Likewise, Sri Ram Janam Bhoomi at Ayodhya is worshipped as a deity, which is a juridical person and the actual performance of puja of such an immovable deity by its devotees is not essential for its existence as a deity, the plaintiffs had contended.
Moreover, it was also stated that there was an ancient temple of Maharaja Vikramditya’s time at Sri Ram Janam Bhoomi. It was destroyed partly by Mir Baqi, a commander of Emperor Babur and an attempt was made to raise a mosque there. For the construction of the mosque, almost all materials used were of the temple including its Kasauti pillars with figures of Hindu Gods and Goddesses carved on them. It was also stated that many battles were fought by the Hindus there, the last one of which occurred in 1855.

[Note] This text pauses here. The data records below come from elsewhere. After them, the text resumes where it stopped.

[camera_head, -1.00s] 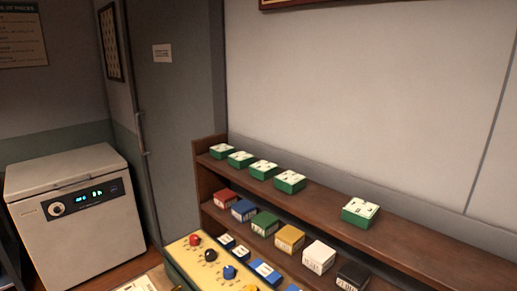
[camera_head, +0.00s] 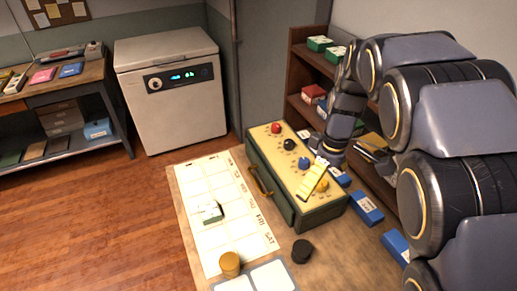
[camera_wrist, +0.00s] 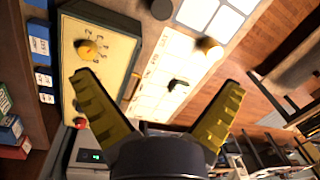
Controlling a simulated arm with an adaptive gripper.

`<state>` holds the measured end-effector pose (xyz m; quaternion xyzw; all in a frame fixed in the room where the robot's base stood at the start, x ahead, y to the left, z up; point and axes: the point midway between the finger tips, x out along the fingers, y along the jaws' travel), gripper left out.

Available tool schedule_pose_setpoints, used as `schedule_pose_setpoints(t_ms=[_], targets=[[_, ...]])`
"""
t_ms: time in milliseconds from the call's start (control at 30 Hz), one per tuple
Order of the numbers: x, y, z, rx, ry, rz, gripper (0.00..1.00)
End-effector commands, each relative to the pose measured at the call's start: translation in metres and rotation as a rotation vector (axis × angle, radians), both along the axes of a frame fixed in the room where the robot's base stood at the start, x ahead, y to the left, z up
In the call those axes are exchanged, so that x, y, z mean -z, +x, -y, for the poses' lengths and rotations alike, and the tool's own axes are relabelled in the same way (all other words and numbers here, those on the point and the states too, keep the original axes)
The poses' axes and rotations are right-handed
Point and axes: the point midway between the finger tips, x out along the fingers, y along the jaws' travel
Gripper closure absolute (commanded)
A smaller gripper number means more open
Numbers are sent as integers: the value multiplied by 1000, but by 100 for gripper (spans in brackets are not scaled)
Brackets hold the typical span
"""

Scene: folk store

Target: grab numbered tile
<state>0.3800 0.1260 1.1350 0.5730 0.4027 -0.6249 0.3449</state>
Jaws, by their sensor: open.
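A small green-and-white tile (camera_head: 211,212) lies on the white calendar sheet (camera_head: 196,178) on the table. Its marking is too small to read. In the wrist view, a small dark green and white shape that looks like this tile (camera_wrist: 178,84) shows on the sheet between my fingers. My gripper (camera_wrist: 160,84) is open, with its two yellow fingers wide apart and nothing between them. In the head view, a yellow finger (camera_head: 312,180) shows over the control box, to the right of the tile. More green-and-white tiles (camera_head: 320,44) stand on the upper shelf, partly hidden by my arm.
A green control box (camera_head: 270,184) with coloured knobs stands between the sheet and the shelf. Blue blocks (camera_head: 366,208) lie beside it. A black disc (camera_head: 302,250), a yellow cylinder (camera_head: 230,263) and pale cards (camera_head: 272,276) are at the front. A white machine (camera_head: 172,90) stands behind.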

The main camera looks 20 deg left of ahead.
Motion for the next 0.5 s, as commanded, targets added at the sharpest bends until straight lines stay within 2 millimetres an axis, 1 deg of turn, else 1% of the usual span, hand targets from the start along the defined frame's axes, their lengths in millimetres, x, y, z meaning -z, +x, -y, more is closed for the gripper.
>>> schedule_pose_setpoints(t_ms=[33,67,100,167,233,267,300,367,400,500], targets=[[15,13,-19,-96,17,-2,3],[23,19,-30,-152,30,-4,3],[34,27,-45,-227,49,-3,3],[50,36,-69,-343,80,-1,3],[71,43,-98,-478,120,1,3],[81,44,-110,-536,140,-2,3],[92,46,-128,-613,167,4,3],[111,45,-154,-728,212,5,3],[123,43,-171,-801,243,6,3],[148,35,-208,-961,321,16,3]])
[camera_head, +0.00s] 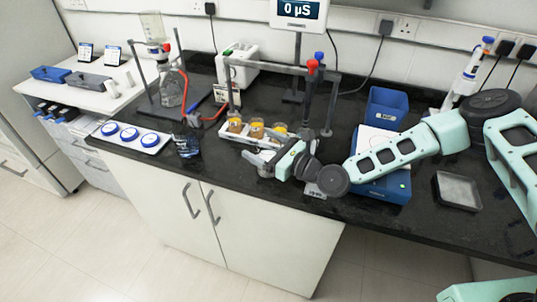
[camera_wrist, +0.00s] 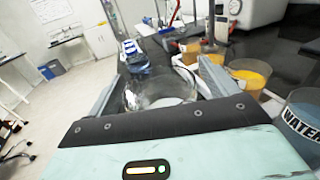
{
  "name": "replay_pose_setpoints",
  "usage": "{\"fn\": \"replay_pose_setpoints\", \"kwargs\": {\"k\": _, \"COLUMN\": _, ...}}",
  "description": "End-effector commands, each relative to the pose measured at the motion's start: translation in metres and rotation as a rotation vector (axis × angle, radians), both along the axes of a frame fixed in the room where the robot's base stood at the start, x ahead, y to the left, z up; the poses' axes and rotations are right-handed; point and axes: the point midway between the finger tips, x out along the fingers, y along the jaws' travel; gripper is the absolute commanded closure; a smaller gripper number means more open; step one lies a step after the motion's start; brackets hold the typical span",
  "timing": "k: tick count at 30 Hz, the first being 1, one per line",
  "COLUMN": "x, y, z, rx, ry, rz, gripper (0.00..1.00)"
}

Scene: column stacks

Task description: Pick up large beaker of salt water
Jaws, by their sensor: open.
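A clear glass beaker (camera_wrist: 158,90) stands between my gripper's fingers in the wrist view. Its contents are hard to make out and no label on it is readable. In the head view only a bit of this beaker (camera_head: 265,172) shows under the fingers, near the counter's front edge. My gripper (camera_wrist: 160,82) is open, with one finger on each side of the beaker; I cannot tell whether either touches it. In the head view my gripper (camera_head: 266,160) reaches left, low over the counter. Another vessel, marked "WATER" (camera_wrist: 303,128), stands right of my gripper in the wrist view.
Containers with orange contents (camera_head: 256,130) stand in a white rack just behind my gripper. A dark bluish vessel (camera_head: 187,146) stands to the left, beside a white tray with blue discs (camera_head: 130,134). A metal stand frame rises behind. The black counter (camera_head: 225,170) ends close in front.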

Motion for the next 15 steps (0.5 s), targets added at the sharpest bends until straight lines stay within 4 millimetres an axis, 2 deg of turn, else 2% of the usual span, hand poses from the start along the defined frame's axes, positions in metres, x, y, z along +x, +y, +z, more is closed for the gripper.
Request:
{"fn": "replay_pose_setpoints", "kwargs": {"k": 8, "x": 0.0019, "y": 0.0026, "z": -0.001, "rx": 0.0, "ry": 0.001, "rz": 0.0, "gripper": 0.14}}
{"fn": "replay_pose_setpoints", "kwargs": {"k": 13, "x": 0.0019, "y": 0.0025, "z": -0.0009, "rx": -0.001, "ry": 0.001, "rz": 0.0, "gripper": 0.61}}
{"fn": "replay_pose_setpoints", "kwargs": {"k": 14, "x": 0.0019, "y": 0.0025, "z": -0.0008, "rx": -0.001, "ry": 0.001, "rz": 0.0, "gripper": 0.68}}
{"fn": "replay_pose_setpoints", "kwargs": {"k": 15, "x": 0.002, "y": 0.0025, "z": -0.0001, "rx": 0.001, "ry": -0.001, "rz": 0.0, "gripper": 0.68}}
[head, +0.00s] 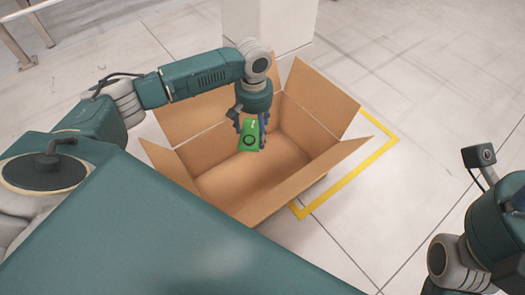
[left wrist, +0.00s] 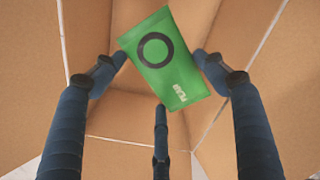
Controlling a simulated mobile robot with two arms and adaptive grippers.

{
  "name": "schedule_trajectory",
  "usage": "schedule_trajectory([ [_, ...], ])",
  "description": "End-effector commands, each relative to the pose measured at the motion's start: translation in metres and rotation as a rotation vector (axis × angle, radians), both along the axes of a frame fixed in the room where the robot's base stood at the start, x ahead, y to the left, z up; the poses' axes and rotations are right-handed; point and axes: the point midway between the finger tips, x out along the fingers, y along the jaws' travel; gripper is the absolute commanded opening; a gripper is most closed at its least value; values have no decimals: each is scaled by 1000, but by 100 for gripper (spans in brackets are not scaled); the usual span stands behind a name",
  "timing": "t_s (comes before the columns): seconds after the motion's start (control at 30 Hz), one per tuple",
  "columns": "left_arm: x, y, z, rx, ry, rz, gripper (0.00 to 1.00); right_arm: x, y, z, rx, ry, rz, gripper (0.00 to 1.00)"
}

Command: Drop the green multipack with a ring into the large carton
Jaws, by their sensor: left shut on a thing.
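The green multipack (head: 250,133) has a dark ring printed on its face. My left gripper (head: 251,126) is shut on it and holds it over the open large carton (head: 312,97). In the left wrist view the multipack (left wrist: 172,72) sits tilted between the blue fingers (left wrist: 160,80), with the brown carton walls (left wrist: 88,35) around and below it. The carton's flaps are spread open, and the visible part of its floor is bare. My right arm shows at the right edge of the head view, but its gripper fingers do not.
A white pillar (head: 268,25) stands just behind the carton. Yellow tape (head: 350,184) marks the floor at the carton's right. A metal rail (head: 18,45) is at the far upper left. The tiled floor to the right is clear.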

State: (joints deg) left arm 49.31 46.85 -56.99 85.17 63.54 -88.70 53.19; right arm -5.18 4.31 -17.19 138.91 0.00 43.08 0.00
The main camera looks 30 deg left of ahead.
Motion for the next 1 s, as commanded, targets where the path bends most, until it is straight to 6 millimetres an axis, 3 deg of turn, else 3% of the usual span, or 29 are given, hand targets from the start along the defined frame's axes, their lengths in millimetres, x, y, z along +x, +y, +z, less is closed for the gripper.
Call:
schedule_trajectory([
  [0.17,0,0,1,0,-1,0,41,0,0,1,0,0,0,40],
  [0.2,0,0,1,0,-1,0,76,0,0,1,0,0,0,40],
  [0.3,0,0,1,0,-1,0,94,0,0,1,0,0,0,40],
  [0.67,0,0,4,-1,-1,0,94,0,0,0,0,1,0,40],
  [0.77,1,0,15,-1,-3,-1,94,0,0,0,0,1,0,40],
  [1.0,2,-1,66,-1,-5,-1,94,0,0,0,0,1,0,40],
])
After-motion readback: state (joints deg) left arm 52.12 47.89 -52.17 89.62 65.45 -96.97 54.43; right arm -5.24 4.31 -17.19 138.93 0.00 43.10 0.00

Quoting Neville’s Faizabad Gazetteer of 1928, it was stated that the open fight of 1855 happened in respect of Hanumaan Garhi, which is at a distance of less than a kilometer from the premises in dispute.
It was also their contention that the structure like the disputed one could not have been a mosque even according to the Muslim Law. No prayers were ever offered by the Muslims in the building in dispute. After the riot of 1934, when substantial parts of the domes of the building were destroyed and thereafter rebuilt by the government, no one dared to offer Namaz in the disputed structure.
The prayer in the suit was for a decree of declaration to the effect that the entire premises of Sri Ram Janama Bhoomi at Ayodhya as described and delineated in Annexures I, II and III belong to the deities. Hence, a perpetual injunction was sought against the defendants to prohibit them from interfering with, or raising any objection to or placing any obstruction in the construction of a new temple at Sri Ram Janama Bhoomi Ayodhya, after demolishing and removing the existing buildings and structures etc.
The cause of action for the suit, it was claimed, had been accruing from day to day, particularly after plans of the temple reconstruction were sought to be obstructed by violent action from the side of certain Muslim communalists.